* **DIRECTION**
The records below hold a stretch from the line with "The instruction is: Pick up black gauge" through the line with "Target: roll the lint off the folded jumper"; return exactly those lines, ends included, and nothing more.

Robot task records
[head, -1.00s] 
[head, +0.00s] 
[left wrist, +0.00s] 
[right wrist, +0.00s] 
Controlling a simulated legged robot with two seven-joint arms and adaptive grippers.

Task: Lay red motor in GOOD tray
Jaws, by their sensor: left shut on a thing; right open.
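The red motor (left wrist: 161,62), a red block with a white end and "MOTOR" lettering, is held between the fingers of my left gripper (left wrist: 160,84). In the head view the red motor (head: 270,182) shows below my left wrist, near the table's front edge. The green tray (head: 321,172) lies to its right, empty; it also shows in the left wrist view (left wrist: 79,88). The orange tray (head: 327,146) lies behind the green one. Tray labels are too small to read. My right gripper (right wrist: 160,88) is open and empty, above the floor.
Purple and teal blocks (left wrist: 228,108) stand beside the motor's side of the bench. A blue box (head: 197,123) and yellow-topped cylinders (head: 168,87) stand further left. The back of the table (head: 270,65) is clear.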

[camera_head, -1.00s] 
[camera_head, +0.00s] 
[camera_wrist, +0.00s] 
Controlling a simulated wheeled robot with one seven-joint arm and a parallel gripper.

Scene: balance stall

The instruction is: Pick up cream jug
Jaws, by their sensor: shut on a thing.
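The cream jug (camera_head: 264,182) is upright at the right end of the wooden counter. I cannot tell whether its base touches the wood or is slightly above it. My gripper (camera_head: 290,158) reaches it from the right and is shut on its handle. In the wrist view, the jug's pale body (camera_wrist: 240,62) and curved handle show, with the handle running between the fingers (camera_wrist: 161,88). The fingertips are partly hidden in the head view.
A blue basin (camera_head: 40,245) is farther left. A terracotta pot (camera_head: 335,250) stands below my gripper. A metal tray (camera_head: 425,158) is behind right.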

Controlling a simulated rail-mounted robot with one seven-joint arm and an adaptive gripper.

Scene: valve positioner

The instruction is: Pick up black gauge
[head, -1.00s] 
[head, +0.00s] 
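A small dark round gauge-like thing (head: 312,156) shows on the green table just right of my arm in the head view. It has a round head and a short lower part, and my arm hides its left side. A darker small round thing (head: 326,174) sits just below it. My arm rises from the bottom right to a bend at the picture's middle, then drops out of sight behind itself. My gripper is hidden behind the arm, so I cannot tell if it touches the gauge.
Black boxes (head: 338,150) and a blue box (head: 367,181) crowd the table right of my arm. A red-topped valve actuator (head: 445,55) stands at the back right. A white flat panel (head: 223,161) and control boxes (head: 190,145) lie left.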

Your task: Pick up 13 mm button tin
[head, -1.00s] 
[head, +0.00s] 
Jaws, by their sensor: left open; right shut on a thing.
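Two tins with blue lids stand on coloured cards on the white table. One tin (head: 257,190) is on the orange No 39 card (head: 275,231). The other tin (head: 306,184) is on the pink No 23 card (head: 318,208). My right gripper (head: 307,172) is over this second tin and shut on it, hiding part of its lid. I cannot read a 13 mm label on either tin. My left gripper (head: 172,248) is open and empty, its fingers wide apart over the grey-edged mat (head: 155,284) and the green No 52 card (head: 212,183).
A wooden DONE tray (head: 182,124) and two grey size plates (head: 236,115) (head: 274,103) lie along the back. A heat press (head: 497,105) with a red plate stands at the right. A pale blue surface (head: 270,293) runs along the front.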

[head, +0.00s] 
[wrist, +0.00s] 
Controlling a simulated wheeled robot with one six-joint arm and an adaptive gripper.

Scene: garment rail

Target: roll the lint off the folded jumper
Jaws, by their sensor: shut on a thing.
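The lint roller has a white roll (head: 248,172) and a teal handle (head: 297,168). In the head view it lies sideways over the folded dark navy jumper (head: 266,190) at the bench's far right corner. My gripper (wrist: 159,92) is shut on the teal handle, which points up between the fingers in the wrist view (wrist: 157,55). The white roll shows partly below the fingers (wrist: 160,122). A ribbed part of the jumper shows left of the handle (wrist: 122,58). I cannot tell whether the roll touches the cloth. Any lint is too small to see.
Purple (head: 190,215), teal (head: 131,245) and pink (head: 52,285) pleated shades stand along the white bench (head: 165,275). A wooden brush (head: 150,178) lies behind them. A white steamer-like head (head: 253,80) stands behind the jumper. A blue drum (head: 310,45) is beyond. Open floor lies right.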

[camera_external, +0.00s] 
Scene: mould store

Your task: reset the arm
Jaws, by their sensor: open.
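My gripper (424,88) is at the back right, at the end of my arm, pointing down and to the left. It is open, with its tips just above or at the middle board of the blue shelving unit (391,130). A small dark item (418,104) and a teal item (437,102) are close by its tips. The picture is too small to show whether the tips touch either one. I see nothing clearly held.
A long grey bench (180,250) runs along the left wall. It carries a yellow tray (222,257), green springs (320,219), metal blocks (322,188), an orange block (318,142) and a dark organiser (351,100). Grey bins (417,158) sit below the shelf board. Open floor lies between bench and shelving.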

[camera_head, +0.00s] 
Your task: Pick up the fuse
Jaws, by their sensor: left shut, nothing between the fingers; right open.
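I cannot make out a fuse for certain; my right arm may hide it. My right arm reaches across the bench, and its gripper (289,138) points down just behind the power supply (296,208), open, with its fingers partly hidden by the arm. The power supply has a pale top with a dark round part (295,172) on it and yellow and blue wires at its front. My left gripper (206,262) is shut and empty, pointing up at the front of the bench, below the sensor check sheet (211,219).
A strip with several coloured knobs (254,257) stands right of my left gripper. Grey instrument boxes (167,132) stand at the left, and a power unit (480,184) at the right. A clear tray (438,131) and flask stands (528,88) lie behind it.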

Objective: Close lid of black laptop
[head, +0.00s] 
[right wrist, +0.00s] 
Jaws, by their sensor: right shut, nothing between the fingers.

* **EXERCISE RESULT**
The instruction is: Pick up black gauge
[head, -1.00s] 
[head, +0.00s] 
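A small dark round gauge-like thing (head: 312,156) shows on the green table just right of my arm in the head view. It has a round head and a short lower part, and my arm hides its left side. A darker small round thing (head: 326,174) sits just below it. My arm rises from the bottom right to a bend at the picture's middle, then drops out of sight behind itself. My gripper is hidden behind the arm, so I cannot tell if it touches the gauge.
Black boxes (head: 338,150) and a blue box (head: 367,181) crowd the table right of my arm. A red-topped valve actuator (head: 445,55) stands at the back right. A white flat panel (head: 223,161) and control boxes (head: 190,145) lie left.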

Your task: Pick up 13 mm button tin
[head, -1.00s] 
[head, +0.00s] 
Jaws, by their sensor: left open; right shut on a thing.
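Two tins with blue lids stand on coloured cards on the white table. One tin (head: 257,190) is on the orange No 39 card (head: 275,231). The other tin (head: 306,184) is on the pink No 23 card (head: 318,208). My right gripper (head: 307,172) is over this second tin and shut on it, hiding part of its lid. I cannot read a 13 mm label on either tin. My left gripper (head: 172,248) is open and empty, its fingers wide apart over the grey-edged mat (head: 155,284) and the green No 52 card (head: 212,183).
A wooden DONE tray (head: 182,124) and two grey size plates (head: 236,115) (head: 274,103) lie along the back. A heat press (head: 497,105) with a red plate stands at the right. A pale blue surface (head: 270,293) runs along the front.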

[head, +0.00s] 
[wrist, +0.00s] 
Controlling a simulated wheeled robot with one six-joint arm and an adaptive gripper.

Scene: garment rail

Target: roll the lint off the folded jumper

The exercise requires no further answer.